The relationship to the Order node only stores the order number.

By keeping your data model clean and efficient, you reduce storage costs, and lower the total cost of ownership.

Overview of the dummy CSV file

This guide is designed to give you hands-on examples of how to model data in a graph database. We’ll be working with data that represents one million randomly generated individuals, each with properties like name, surname, age, and date of birth. The data will be formatted in a CSV file, with each row representing one individual. Here is how the header and the first couple of rows look like:

Name	Surname	Age	Date_of_Birth
Justin	Diaz	18	2005-10-23
Donald	Jones	35	1989-02-28
David	Harvey	71	1953-04-29
Timothy	Morris	49	1975-06-05
Gabriela	Moore	43	1981-03-30
David	Williams	60	1964-03-06

Our goal is to show you how to:

Import this data into Memgraph.
Use it for analysis.
Apply techniques you learned to your own data.

If you’d like to skip the data modeling guide and head over to querying the dataset, run the import Cypher queries.

Analyze and break down data

To analyze and break down data, first open the file and inspect its structure.

Objective: Learn how to structure data as a graph by identifying:

Key entities: What are the nodes in your data?
Connections: What relationships link these entities?

Example: Treat the dummy data as a simplified version of users’ complex data. Identify entities like Personand decide on potential relationships (friendships, families, etc.).

The key question to ask yourself is: What do I want to achieve with my data, and how should I model it to make that happen?
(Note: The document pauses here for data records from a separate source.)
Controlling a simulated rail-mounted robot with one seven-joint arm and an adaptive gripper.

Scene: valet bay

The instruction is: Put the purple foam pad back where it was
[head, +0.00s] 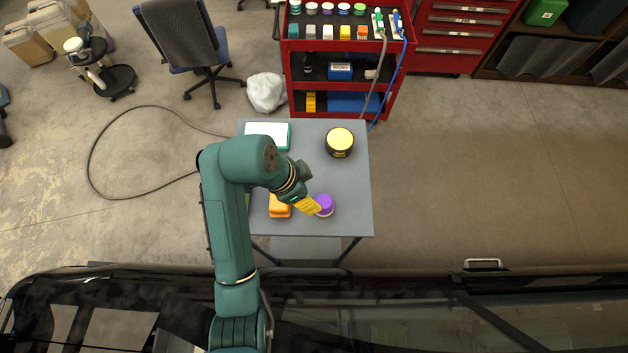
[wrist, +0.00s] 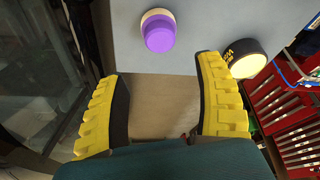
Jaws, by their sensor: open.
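The purple foam pad (head: 325,203) is a short round piece with a pale band, on the grey table (head: 352,180) near its front right. In the wrist view the pad (wrist: 160,35) lies beyond my fingertips, not between them. My gripper (head: 309,206) has yellow fingers and is beside the pad, on its left in the head view. In the wrist view my gripper (wrist: 164,68) is open, with nothing between its fingers. Whether a finger touches the pad I cannot tell.
A black tin with a yellow lid (head: 340,141), an orange object (head: 279,206) and a white-topped green-edged item (head: 268,134) are on the table. Behind stands a red cart (head: 293,72) with several round pads (head: 327,9) on its top. A hose hangs from the cart.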

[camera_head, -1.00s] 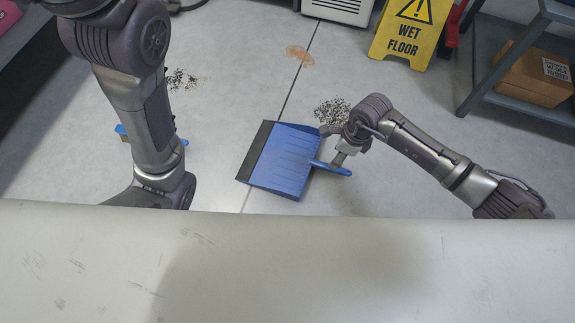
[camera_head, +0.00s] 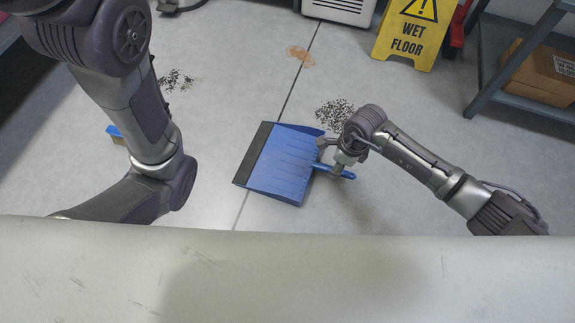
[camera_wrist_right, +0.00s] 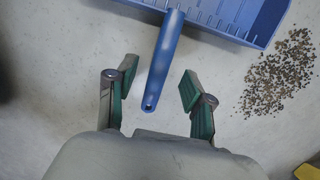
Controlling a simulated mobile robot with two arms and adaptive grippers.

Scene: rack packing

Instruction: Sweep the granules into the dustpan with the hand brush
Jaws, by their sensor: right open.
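The blue dustpan (camera_head: 285,165) lies on the floor, its dark lip facing left and its handle (camera_head: 349,175) pointing right. My right gripper (camera_head: 338,163) is at the handle. In the right wrist view my right gripper (camera_wrist_right: 158,80) is open, with the handle (camera_wrist_right: 165,60) between its spread fingers, apart from both. A pile of dark granules (camera_head: 335,113) lies just behind the dustpan; it also shows in the right wrist view (camera_wrist_right: 280,72). A second patch of granules (camera_head: 178,80) lies farther left. The hand brush (camera_head: 115,133) is mostly hidden behind my left arm. My left gripper is out of view.
A yellow wet floor sign (camera_head: 408,35) stands at the back right. A grey shelf (camera_head: 535,105) holding a cardboard box (camera_head: 535,75) is at the right edge. A brownish stain (camera_head: 300,55) marks the floor.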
For this guide, we’ll focus on modeling friendships. However, always tailor your graph to highlight the value in your own data by thinking about expected inputs and outputs. When doing the same on your data, approach it with this question: “What are my key entities and how are they related?”

Design your graph model

After analyzing and breaking down data, the next step is to design a preliminary graph model using the dummy data.
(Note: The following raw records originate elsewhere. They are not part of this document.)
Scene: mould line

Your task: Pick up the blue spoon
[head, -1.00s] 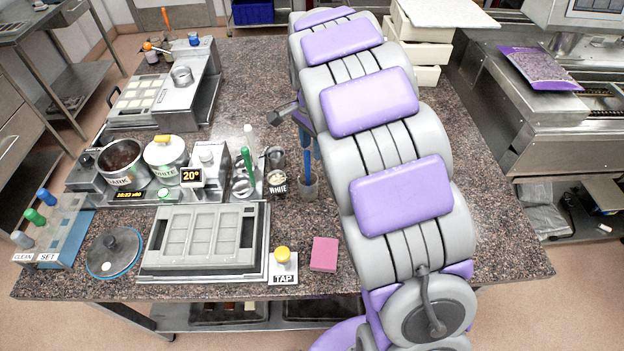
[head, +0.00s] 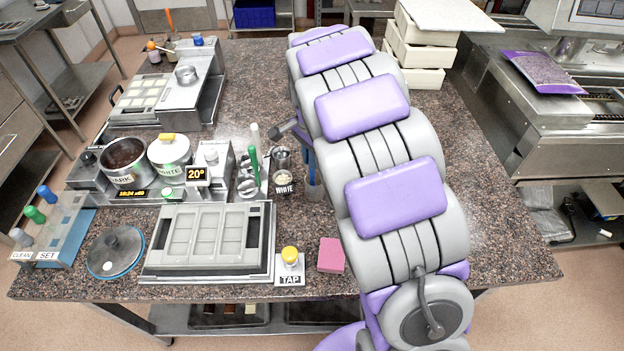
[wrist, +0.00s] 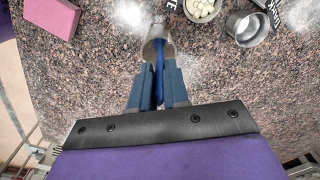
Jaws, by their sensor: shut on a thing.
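The blue spoon (wrist: 159,75) shows in the wrist view between the two fingers of my gripper (wrist: 159,88), which is shut on its handle. My arm hides most of the gripper in the head view.
A pink block (head: 331,255) and a yellow-topped TAP piece (head: 290,256) lie in front. A mould tray (head: 148,262) fills the front left. White boxes (head: 412,56) stand at the back.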

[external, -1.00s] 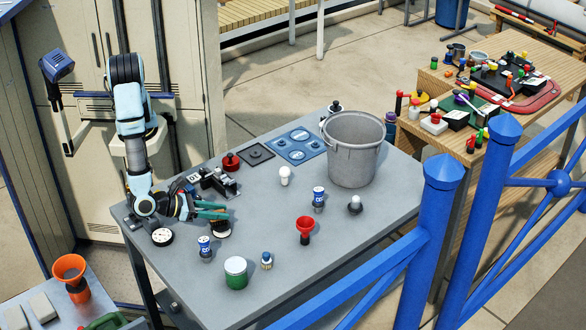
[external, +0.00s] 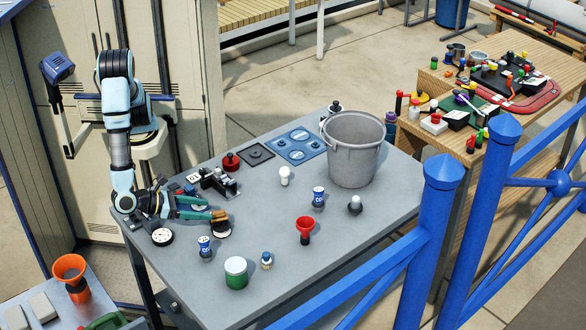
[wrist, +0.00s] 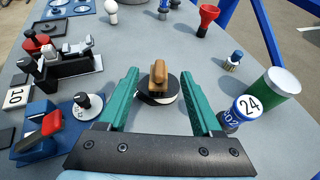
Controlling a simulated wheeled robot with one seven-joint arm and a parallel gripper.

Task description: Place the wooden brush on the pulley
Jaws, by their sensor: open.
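The wooden brush (external: 219,216) is a brown block. It rises from a dark round disc with a pale edge (external: 221,230) near the table's left side. In the wrist view the brush (wrist: 158,78) stands upright on that disc (wrist: 172,95). I cannot tell if the disc is the brush's base or a separate piece.
A black switch unit (external: 218,182) and blue block are left of my gripper. A blue-white bottle (external: 205,248) and green can (external: 236,272) stand close by. A red funnel (external: 305,228) and grey bucket (external: 352,150) are farther right. Mid-table has free room.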

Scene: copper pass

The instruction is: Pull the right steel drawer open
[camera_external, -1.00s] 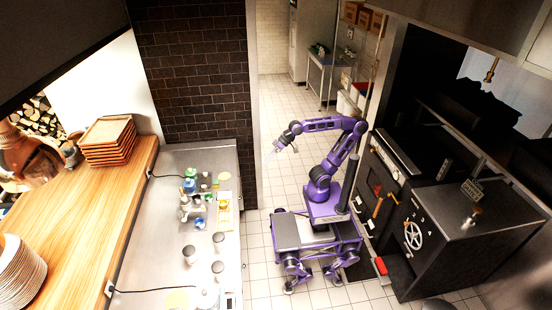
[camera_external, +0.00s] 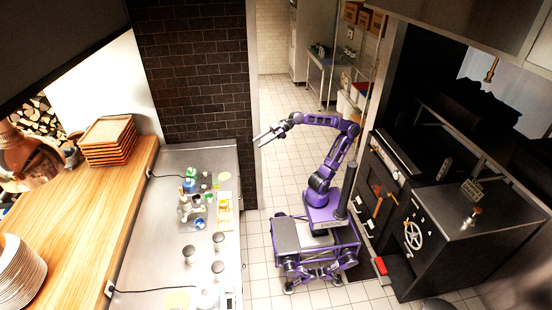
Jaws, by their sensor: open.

Objective: Transition from a flat file to a graph model by defining nodes and relationships.

Example:

Nodes: Person (with properties like name, surname, age, and date of birth).
Relationships: FRIENDS_WITH, CONNECTED_TO or similar relationships representing the connection between different persons.

Moving on to transferring data into graph structure. As we mentioned earlier, each entity will be represented as a node. In our example, we’ll call these nodes Person nodes. Based on the data we have, each Person node will have the following properties: name, surname, age, and date of birth.

Now that we know how to map entities to nodes, the next step is deciding what to do with this data. This decision will depend on the specific use case.

For instance, let’s assume that Person 1 is considered a friend of Person 2 if they share the same birthdate. Defining these kinds of relationships early on is crucial because knowing your goals in advance makes it easier to set everything up correctly from the start.

Now that we’ve structured our data, it’s time to start working with Memgraph.

Learn Cypher syntax with dummy data

To interact with Memgraph, it is important to learn the basics of Cypher.

Objective: Understand how to create nodes, relationships, and perform queries.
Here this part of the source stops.